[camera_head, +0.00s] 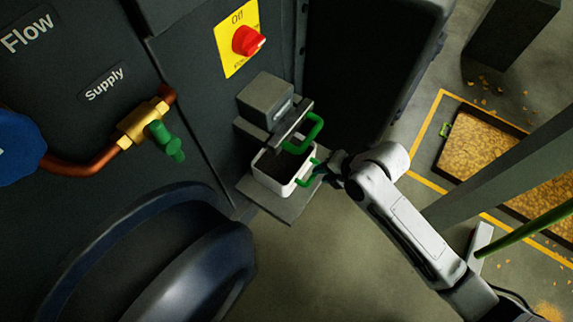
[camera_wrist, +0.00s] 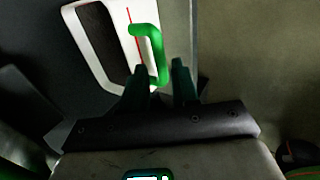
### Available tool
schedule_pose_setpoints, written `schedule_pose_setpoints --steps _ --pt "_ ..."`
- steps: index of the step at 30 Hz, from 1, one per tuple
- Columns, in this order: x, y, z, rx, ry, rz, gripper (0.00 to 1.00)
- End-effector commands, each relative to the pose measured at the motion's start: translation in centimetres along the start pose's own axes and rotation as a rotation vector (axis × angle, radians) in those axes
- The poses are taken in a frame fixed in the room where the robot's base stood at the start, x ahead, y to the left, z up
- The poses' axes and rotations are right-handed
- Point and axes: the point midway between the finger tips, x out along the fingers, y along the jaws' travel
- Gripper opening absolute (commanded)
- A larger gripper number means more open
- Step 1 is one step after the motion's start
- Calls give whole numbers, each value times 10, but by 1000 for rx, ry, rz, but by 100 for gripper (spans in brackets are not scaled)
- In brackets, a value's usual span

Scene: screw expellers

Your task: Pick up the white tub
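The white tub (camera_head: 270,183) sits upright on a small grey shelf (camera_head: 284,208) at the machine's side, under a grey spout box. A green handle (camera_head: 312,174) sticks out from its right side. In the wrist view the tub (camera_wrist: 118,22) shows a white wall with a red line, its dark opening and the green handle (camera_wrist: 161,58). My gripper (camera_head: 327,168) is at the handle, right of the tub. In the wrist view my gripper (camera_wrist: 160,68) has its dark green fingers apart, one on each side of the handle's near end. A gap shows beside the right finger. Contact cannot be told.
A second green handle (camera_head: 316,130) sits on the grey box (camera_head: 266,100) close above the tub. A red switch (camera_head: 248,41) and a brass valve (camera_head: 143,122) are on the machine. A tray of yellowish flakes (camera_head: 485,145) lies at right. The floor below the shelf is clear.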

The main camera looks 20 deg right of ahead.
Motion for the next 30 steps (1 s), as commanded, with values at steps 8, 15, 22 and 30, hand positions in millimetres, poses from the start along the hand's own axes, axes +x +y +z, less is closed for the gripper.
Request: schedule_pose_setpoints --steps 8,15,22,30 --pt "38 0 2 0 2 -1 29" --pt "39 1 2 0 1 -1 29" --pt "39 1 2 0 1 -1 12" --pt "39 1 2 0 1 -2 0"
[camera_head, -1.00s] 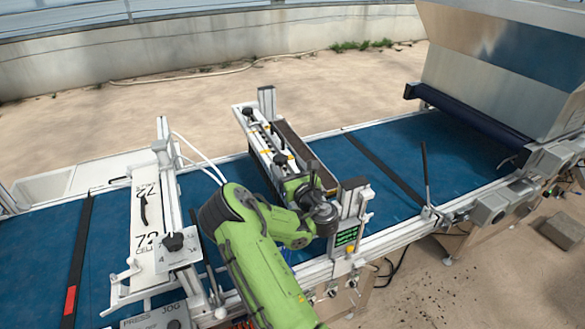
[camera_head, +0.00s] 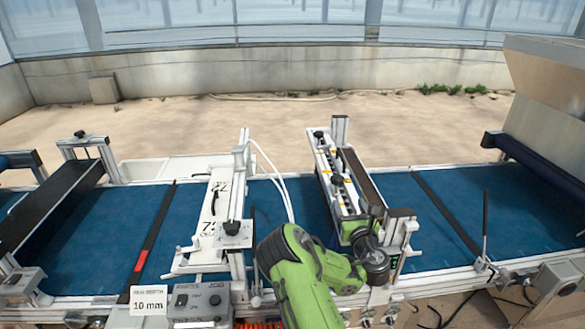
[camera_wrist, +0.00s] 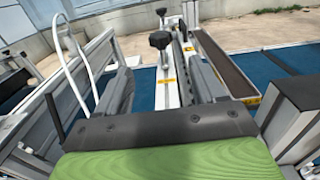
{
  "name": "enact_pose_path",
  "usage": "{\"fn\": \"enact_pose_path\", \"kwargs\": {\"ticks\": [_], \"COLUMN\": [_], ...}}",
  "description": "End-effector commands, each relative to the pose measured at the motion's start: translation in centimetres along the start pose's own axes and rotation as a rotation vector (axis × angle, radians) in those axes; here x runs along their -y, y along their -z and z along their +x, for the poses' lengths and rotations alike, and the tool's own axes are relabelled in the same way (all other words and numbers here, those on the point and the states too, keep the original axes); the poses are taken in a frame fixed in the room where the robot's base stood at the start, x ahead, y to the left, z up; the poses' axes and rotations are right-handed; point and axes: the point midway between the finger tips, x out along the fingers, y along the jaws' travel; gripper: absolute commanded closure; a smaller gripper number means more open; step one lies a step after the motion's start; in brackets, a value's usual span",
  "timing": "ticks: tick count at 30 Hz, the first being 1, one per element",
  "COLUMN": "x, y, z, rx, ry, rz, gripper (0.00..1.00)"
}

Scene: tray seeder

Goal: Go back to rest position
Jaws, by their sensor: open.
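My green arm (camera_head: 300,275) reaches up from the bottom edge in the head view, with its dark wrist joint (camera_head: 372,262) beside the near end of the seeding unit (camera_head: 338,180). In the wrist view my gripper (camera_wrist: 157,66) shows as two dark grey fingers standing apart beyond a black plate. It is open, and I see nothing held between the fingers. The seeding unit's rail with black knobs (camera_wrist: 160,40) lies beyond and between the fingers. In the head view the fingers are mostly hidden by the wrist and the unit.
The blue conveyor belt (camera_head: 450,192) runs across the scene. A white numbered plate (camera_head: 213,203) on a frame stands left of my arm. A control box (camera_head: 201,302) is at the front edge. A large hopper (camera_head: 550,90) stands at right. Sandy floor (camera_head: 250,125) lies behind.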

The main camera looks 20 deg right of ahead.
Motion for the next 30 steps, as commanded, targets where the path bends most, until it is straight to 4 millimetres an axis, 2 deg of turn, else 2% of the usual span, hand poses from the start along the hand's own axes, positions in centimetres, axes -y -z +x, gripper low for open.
__________
CHALLENGE: Repeat the lines above exactly, and keep every picture out.

RESPONSE TO THE TASK:
[camera_head, +0.00s] 
[camera_wrist, +0.00s] 
### Available tool
schedule_pose_setpoints, written `schedule_pose_setpoints --steps _ --pt "_ ..."`
- steps: index of the step at 30 Hz, from 1, one per tuple
- Columns, in this order: x, y, z, rx, ry, rz, gripper (0.00 to 1.00)
- End-effector commands, each relative to the pose measured at the motion's start: translation in centimetres along the start pose's own axes and rotation as a rotation vector (axis × angle, radians) in those axes
- The poses are taken in a frame fixed in the room where the robot's base stood at the start, x ahead, y to the left, z up
- The poses' axes and rotations are right-handed
- Point and axes: the point midway between the finger tips, x out along the fingers, y along the jaws' travel
- Gripper opening absolute (commanded)
- A larger gripper number means more open
- Step 1 is one step after the motion's start
- Calls give whole numbers, each value times 10, but by 1000 for rx, ry, rz, but by 100 for gripper (spans in brackets are not scaled)
- In brackets, a value's usual span

Scene: screw expellers

Your task: Pick up the white tub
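The white tub (camera_head: 270,183) sits upright on a small grey shelf (camera_head: 284,208) at the machine's side, under a grey spout box. A green handle (camera_head: 312,174) sticks out from its right side. In the wrist view the tub (camera_wrist: 118,22) shows a white wall with a red line, its dark opening and the green handle (camera_wrist: 161,58). My gripper (camera_head: 327,168) is at the handle, right of the tub. In the wrist view my gripper (camera_wrist: 160,68) has its dark green fingers apart, one on each side of the handle's near end. A gap shows beside the right finger. Contact cannot be told.
A second green handle (camera_head: 316,130) sits on the grey box (camera_head: 266,100) close above the tub. A red switch (camera_head: 248,41) and a brass valve (camera_head: 143,122) are on the machine. A tray of yellowish flakes (camera_head: 485,145) lies at right. The floor below the shelf is clear.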

The main camera looks 20 deg right of ahead.
Motion for the next 30 steps (1 s), as commanded, with values at steps 8, 15, 22 and 30, hand positions in millimetres, poses from the start along the hand's own axes, axes +x +y +z, less is closed for the gripper.
Request: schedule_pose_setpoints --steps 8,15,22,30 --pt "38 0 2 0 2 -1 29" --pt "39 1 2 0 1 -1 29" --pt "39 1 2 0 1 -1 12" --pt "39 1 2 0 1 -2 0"
[camera_head, -1.00s] 
[camera_head, +0.00s] 
[camera_wrist, +0.00s] 
{
  "name": "enact_pose_path",
  "usage": "{\"fn\": \"enact_pose_path\", \"kwargs\": {\"ticks\": [_], \"COLUMN\": [_], ...}}",
  "description": "End-effector commands, each relative to the pose measured at the motion's start: translation in centimetres along the start pose's own axes and rotation as a rotation vector (axis × angle, radians) in those axes; here x runs along their -y, y along their -z and z along their +x, for the poses' lengths and rotations alike, and the tool's own axes are relabelled in the same way (all other words and numbers here, those on the point and the states too, keep the original axes); the poses are taken in a frame fixed in the room where the robot's base stood at the start, x ahead, y to the left, z up; the poses' axes and rotations are right-handed; point and axes: the point midway between the finger tips, x out along the fingers, y along the jaws' travel; gripper: absolute commanded closure; a smaller gripper number means more open; step one lies a step after the motion's start; in brackets, a value's usual span",
  "timing": "ticks: tick count at 30 Hz, the first being 1, one per element",
  "COLUMN": "x, y, z, rx, ry, rz, gripper (0.00..1.00)"
}

Scene: tray seeder

Goal: Go back to rest position
Jaws, by their sensor: open.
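My green arm (camera_head: 300,275) reaches up from the bottom edge in the head view, with its dark wrist joint (camera_head: 372,262) beside the near end of the seeding unit (camera_head: 338,180). In the wrist view my gripper (camera_wrist: 157,66) shows as two dark grey fingers standing apart beyond a black plate. It is open, and I see nothing held between the fingers. The seeding unit's rail with black knobs (camera_wrist: 160,40) lies beyond and between the fingers. In the head view the fingers are mostly hidden by the wrist and the unit.
The blue conveyor belt (camera_head: 450,192) runs across the scene. A white numbered plate (camera_head: 213,203) on a frame stands left of my arm. A control box (camera_head: 201,302) is at the front edge. A large hopper (camera_head: 550,90) stands at right. Sandy floor (camera_head: 250,125) lies behind.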

The main camera looks 20 deg right of ahead.
Motion for the next 30 steps, as commanded, targets where the path bends most, until it is straight to 4 millimetres an axis, 2 deg of turn, else 2% of the usual span, hand poses from the start along the hand's own axes, positions in centimetres, axes -y -z +x, gripper low for open.

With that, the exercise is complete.